### [JOB]
Return only the lines running from the line with "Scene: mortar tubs" down to the line with "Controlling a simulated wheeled", both included, exactly as they appear.

### [SUPPLIED MATERIAL]
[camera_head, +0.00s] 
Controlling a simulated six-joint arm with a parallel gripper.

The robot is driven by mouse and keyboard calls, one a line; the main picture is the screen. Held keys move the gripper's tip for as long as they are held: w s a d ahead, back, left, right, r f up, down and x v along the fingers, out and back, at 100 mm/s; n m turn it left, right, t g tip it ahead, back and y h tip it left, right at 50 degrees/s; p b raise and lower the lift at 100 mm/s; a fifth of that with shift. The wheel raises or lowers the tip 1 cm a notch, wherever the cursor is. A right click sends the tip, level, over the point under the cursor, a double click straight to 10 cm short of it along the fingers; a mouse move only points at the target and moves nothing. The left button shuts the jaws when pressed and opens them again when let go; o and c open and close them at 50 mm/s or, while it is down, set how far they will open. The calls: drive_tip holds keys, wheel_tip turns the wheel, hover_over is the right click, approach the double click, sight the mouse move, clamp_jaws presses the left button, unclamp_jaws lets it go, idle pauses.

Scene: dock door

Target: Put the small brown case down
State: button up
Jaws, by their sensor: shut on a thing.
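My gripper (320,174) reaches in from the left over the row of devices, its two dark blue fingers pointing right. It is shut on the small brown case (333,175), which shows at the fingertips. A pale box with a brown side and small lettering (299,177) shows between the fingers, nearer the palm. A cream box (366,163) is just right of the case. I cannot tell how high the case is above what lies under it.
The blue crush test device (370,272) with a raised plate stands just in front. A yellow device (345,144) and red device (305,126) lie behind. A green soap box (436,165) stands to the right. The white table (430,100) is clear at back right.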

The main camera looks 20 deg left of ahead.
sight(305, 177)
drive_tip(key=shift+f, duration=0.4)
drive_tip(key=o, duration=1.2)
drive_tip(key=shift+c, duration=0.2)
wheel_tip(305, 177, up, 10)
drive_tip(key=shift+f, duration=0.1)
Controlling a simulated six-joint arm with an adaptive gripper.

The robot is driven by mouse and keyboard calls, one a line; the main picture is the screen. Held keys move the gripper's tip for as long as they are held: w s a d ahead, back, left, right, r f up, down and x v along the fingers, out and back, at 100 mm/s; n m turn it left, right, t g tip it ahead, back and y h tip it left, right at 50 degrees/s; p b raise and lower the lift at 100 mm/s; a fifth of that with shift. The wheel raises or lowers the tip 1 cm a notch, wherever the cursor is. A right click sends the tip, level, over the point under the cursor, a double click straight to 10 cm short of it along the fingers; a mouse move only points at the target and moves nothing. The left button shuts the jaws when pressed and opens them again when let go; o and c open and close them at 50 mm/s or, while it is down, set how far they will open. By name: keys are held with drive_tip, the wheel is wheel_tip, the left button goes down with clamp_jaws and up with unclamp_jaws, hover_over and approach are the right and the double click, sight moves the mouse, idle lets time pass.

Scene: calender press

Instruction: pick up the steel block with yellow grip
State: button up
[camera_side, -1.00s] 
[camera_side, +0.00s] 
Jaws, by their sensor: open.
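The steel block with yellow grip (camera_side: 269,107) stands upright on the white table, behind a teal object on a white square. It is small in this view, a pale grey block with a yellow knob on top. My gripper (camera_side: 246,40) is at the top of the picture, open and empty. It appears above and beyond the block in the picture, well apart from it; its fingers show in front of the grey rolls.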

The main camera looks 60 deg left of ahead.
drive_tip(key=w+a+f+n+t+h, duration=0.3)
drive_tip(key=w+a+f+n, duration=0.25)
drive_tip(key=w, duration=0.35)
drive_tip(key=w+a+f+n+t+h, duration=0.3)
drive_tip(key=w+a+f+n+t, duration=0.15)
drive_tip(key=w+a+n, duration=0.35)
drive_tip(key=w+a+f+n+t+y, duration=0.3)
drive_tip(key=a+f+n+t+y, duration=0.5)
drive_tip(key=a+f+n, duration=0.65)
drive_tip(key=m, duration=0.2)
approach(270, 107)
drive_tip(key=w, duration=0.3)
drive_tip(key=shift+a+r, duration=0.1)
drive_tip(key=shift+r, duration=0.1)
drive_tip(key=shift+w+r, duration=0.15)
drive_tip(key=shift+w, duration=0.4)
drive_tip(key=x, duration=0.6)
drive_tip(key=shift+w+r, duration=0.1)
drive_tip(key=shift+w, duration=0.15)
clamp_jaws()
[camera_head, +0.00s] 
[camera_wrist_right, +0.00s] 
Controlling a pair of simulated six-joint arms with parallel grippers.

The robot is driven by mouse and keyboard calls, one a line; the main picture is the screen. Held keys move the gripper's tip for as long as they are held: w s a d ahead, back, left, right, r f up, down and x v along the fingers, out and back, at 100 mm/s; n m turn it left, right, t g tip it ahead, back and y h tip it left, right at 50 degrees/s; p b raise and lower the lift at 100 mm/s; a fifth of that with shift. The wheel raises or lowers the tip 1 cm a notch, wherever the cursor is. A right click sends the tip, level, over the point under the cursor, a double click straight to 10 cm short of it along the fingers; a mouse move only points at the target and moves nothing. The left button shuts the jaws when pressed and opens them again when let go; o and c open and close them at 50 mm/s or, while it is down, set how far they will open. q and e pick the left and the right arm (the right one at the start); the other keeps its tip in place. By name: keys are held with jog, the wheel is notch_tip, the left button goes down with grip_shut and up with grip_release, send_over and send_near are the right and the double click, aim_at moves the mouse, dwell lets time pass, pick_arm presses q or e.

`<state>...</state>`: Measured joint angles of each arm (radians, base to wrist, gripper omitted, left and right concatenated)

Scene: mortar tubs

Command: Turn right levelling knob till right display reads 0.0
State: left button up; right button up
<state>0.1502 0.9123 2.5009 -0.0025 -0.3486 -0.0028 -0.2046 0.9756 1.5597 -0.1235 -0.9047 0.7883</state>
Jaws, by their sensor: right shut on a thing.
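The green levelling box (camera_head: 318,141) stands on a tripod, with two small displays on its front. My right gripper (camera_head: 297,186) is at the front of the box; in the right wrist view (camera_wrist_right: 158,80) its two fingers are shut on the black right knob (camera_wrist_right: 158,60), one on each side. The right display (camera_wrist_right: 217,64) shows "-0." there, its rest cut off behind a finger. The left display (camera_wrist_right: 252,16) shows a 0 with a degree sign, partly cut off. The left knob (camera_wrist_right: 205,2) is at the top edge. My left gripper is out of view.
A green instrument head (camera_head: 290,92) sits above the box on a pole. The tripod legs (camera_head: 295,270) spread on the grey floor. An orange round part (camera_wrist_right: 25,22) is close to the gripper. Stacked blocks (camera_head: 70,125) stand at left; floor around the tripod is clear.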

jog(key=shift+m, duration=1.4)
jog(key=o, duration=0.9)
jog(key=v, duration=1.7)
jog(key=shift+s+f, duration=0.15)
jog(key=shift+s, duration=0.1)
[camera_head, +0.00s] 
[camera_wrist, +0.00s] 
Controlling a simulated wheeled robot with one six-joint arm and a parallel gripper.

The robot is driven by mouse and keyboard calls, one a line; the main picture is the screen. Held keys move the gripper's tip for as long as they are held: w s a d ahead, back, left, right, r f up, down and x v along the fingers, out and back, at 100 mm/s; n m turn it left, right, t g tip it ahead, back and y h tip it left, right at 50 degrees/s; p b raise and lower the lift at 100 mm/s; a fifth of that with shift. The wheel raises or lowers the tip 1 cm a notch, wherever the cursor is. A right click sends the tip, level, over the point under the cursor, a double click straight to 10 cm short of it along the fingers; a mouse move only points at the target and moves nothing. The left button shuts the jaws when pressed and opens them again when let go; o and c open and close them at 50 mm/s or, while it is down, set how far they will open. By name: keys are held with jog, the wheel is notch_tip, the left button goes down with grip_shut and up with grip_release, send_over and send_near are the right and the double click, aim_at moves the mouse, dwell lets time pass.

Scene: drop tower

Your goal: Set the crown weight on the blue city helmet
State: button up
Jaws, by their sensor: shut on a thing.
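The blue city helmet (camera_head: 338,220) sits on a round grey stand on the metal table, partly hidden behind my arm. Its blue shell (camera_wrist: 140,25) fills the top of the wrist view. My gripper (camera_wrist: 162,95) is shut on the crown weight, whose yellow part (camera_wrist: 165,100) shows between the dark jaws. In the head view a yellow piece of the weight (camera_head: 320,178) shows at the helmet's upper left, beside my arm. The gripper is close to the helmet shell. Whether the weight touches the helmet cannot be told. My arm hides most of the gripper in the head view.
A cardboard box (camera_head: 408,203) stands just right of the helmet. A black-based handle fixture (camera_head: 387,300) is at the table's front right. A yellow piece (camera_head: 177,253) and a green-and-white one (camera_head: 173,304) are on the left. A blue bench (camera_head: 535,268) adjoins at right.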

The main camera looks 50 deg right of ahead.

### [TASK SOLUTION]
Scene: mortar tubs

Command: Turn right levelling knob till right display reads 0.0
State: left button up; right button up
<state>0.1502 0.9123 2.5009 -0.0025 -0.3486 -0.0028 -0.2046 0.9756 1.5597 -0.1235 -0.9047 0.7883</state>
Jaws, by their sensor: right shut on a thing.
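The green levelling box (camera_head: 318,141) stands on a tripod, with two small displays on its front. My right gripper (camera_head: 297,186) is at the front of the box; in the right wrist view (camera_wrist_right: 158,80) its two fingers are shut on the black right knob (camera_wrist_right: 158,60), one on each side. The right display (camera_wrist_right: 217,64) shows "-0." there, its rest cut off behind a finger. The left display (camera_wrist_right: 252,16) shows a 0 with a degree sign, partly cut off. The left knob (camera_wrist_right: 205,2) is at the top edge. My left gripper is out of view.
A green instrument head (camera_head: 290,92) sits above the box on a pole. The tripod legs (camera_head: 295,270) spread on the grey floor. An orange round part (camera_wrist_right: 25,22) is close to the gripper. Stacked blocks (camera_head: 70,125) stand at left; floor around the tripod is clear.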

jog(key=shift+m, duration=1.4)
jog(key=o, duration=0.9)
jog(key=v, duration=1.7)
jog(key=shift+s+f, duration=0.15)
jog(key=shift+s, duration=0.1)
[camera_head, +0.00s] 
[camera_wrist, +0.00s] 
Controlling a simulated wheeled robot with one six-joint arm and a parallel gripper.

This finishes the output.